6 There was a man sent from God, whose name was John. 7 John came as a witness to testify to the light, so that all might come to believe through John’s testimony. 8 John himself was not the light, but came to testify to the light.
  19 And this is the testimony given by John when the Judeans sent priests and Levites from Jerusalem to ask him, “Who are you?” 20 John confessed—and did not deny it—but confessed, “I am not the Messiah.” 21 And they asked John further, “What then? Are you Elijah?” John said, “I am not.” “Are you the prophet?” John answered, “No.” 22 Then they said to him, “Well who are you? Let us have an answer for those who sent us. What do you say about yourself?” 23 John said,
 “I am the voice of one crying out,
 ‘In the wilderness, make direct the way of the Lord,’”
as the prophet Isaiah said.
  24 Now the ones questioning John had been sent from the Pharisees. 25 And they asked him, “Why then are you baptizing if you are neither the Messiah, nor Elijah, nor the prophet?” 26 John answered them, “I baptize with water. Among you stands one whom you do not know, 27 the one who is coming after me; the strap of whose sandal I am not worthy to untie.” 28 This took place in Bethany across the Jordan where John was baptizing.

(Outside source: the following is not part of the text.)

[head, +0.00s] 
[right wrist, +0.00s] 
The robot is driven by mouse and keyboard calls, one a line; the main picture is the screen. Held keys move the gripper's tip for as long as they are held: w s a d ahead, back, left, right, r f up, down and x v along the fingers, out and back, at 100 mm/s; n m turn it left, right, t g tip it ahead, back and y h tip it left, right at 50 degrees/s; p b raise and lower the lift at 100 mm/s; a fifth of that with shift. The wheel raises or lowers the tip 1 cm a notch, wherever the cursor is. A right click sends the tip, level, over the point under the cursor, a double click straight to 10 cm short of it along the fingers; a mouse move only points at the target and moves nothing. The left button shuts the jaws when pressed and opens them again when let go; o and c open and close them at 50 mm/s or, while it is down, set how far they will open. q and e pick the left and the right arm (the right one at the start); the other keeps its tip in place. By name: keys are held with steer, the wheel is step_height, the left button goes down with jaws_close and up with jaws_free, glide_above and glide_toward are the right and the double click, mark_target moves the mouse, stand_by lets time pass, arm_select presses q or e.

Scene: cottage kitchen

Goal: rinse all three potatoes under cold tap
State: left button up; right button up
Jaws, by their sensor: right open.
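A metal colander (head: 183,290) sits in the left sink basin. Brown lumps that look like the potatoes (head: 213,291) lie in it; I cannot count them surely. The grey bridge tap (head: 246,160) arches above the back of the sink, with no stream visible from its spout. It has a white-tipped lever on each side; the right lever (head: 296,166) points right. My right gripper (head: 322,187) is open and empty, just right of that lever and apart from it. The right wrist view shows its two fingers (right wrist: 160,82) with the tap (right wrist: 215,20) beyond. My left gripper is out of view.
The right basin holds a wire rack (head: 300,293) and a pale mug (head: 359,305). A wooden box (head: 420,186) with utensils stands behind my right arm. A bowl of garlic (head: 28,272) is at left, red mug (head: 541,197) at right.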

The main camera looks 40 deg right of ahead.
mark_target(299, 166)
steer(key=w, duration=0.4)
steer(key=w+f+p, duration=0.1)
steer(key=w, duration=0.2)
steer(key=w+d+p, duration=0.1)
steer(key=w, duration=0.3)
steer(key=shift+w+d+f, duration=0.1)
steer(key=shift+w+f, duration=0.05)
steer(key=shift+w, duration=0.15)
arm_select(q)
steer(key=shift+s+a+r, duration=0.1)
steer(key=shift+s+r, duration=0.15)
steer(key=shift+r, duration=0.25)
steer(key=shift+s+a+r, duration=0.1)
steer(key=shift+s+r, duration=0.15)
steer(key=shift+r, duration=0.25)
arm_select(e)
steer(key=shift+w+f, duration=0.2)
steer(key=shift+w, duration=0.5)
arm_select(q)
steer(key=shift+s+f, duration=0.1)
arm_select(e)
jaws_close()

Please pray with me this morning, church:

God of Joy,

Stir up your power,

And break in to our world.

Keep us mindful of those moments of joy.

Help us share our joy

To our weary world.



What gives you joy?

When is a particular moment that you rejoiced in?

Especially when you struggle to find happiness, what helps you to be joyful?

What a time to talk about joy, right? All of these Advent themes seem a bit adrift for me this year… And maybe they do for you, too.

I mean, hope, peace, joy, and love…? In such a time as this…?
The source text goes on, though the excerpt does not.